Second-cycle institutions could be potential target for extremists – the NCCE warns

The National Commission of Civic Education has called on authorities to be cautious and implement strategies that can help students at second-cycle institutions detect, prevent, and contain violent extremism.

According to the commission, the recent riots at various schools have exposed the vulnerability of the schools and students and have given room for such extremists to strike when found in the country.

“You will all agree with me that the recent riots at our second-cycle institutions speak volumes and can be used as initiating points for these extremists. And once these people notice that our students are used to violence or rioting, they can begin recruiting them. So, authorities ought to up their game and begin to implement educational strategies to that effect.”

Speaking at a sensitization program held at the CK Tedam University of Technology and Applied Sciences in Navrongo, the Upper East Regional Director of the Commission, Mawuli Agbenu, added that aside from the secondary schools, the tertiary institutions needed to devise mechanisms to deal with the same issues.

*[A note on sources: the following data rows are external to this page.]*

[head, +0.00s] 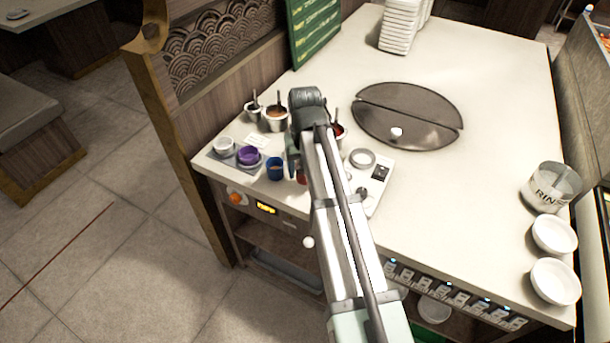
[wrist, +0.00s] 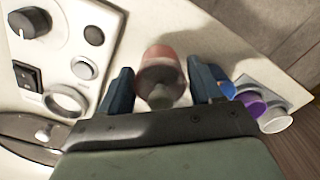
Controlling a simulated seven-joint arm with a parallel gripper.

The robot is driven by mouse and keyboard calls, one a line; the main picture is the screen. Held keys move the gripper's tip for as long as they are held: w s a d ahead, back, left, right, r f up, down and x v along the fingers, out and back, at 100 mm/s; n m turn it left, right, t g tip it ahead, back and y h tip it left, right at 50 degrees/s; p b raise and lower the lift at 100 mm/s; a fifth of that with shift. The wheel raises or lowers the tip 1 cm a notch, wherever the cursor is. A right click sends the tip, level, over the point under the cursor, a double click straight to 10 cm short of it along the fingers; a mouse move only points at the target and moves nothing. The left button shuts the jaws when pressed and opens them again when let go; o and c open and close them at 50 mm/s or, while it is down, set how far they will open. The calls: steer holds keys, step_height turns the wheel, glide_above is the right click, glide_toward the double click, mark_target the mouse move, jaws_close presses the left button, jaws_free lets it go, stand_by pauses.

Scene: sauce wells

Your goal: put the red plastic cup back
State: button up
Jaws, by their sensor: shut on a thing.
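The red plastic cup (wrist: 161,62) is between the two dark fingers of my gripper (wrist: 160,88) in the wrist view. My gripper is shut on it. In the head view my arm hides most of the cup; only a bit of red (head: 302,179) shows beside the arm, near the counter's front edge. A blue cup (head: 275,169) stands just left of it. A purple cup (head: 248,156) and a white cup (head: 223,149) stand further left on a grey mat. I cannot tell whether the red cup touches the counter.
Metal sauce pots (head: 275,117) with ladles stand behind the cups. A control panel (head: 378,187) with knobs lies right of my arm. A round dark hotplate (head: 409,115) is set in the counter. White bowls (head: 554,235) and a rinse tub (head: 550,188) stand at the right.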

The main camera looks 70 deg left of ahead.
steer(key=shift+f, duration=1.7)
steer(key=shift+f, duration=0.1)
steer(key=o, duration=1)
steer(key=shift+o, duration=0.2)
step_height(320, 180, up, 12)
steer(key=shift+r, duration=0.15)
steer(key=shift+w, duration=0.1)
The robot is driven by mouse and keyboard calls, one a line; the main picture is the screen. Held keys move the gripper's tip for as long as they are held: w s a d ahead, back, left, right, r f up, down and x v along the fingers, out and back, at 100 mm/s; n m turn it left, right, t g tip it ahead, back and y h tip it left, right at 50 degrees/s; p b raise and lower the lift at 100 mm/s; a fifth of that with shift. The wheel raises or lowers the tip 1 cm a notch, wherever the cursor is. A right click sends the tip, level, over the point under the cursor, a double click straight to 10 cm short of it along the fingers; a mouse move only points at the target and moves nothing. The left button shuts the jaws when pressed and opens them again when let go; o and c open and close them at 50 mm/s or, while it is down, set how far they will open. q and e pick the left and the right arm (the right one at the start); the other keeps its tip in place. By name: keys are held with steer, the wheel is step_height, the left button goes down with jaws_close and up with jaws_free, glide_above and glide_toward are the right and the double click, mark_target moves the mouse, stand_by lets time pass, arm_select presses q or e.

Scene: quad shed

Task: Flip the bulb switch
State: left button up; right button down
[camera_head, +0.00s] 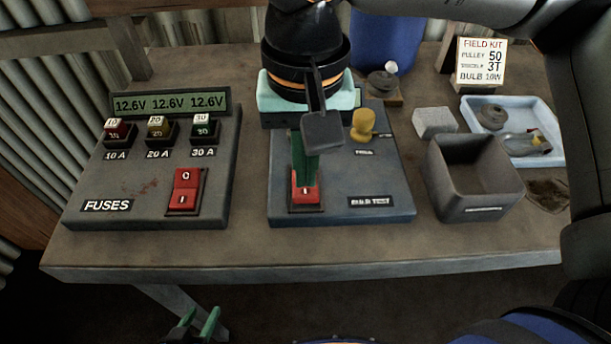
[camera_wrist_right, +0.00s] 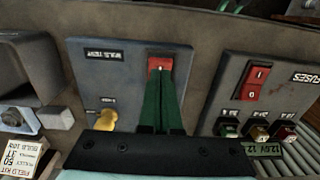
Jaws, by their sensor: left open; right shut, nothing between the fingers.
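The red bulb switch (camera_head: 306,193) sits at the front left of the grey BULB TEST panel (camera_head: 383,180); it also shows in the right wrist view (camera_wrist_right: 160,64). My right gripper (camera_head: 306,176) comes down from above with its green fingers shut and empty. Its fingertips (camera_wrist_right: 159,82) are at the switch, overlapping its rear part in view; I cannot tell whether they press on it. The fingers hide the rear of the switch. My left gripper (camera_head: 197,322) is open and empty, low in front of the table.
A FUSES panel (camera_head: 142,182) with another red switch (camera_head: 185,190) stands at left. A yellow knob (camera_head: 362,124) is on the BULB TEST panel. A grey open bin (camera_head: 474,205), a grey block (camera_head: 434,122) and a light blue tray (camera_head: 545,108) are at right.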

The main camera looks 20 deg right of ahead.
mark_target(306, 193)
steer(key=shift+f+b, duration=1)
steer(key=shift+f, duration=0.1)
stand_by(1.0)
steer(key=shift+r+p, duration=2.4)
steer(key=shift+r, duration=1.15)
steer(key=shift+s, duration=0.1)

“As a commission, we cannot say we have records of extremism in the region or country yet, but we can also not deny the fact that we are not a step closer to such either. Because if you look at our 2021 and 2023 reports, all the factors (corruption, economic woes, and unequal distribution of resources) that are fueling such activities in our neighbouring countries like Burkina Faso and others are the same here in the country.”

“So, we need to begin drawing practical strategies on how the youth, students, and people as a whole can detect, prevent, and contain violent extremism when it comes into contact,” he stressed.

Touching on the programme, he said it was designed with funding from the European Union to sensitize youth, including students from secondary and tertiary institutions on ways to detect, prevent and contain violent extremists in various settings.

“Of course, you know in the region, we don’t have those kinds of rioting issues too much in the tertiary institutions as we have in the secondary level, however, we know that the same youth, most of them are young people who hail from various communities that can be potential victims if they are not equip with the knowledge of how to detect, prevent and contain violent extremism.”

He, however, noted that the programme targets eight regions including the Upper East, Upper West, North-East, Northern, Savannah, Bono, Bono-East, and Oti Regions.

One of the resource persons for the programme, Professor David Millar, Vice Chancellor for the Millar Institute for Transdisciplinary and Development Studies also called on the participants to be vigilant, and always report to the right authorities when they suspect ill activities of unfamiliar faces in their communities.

Some of the participants who were excited about the initiative assured the commission that they will be vigilant and embraced the hashtag #See something, Say something# campaign at their homes and campuses.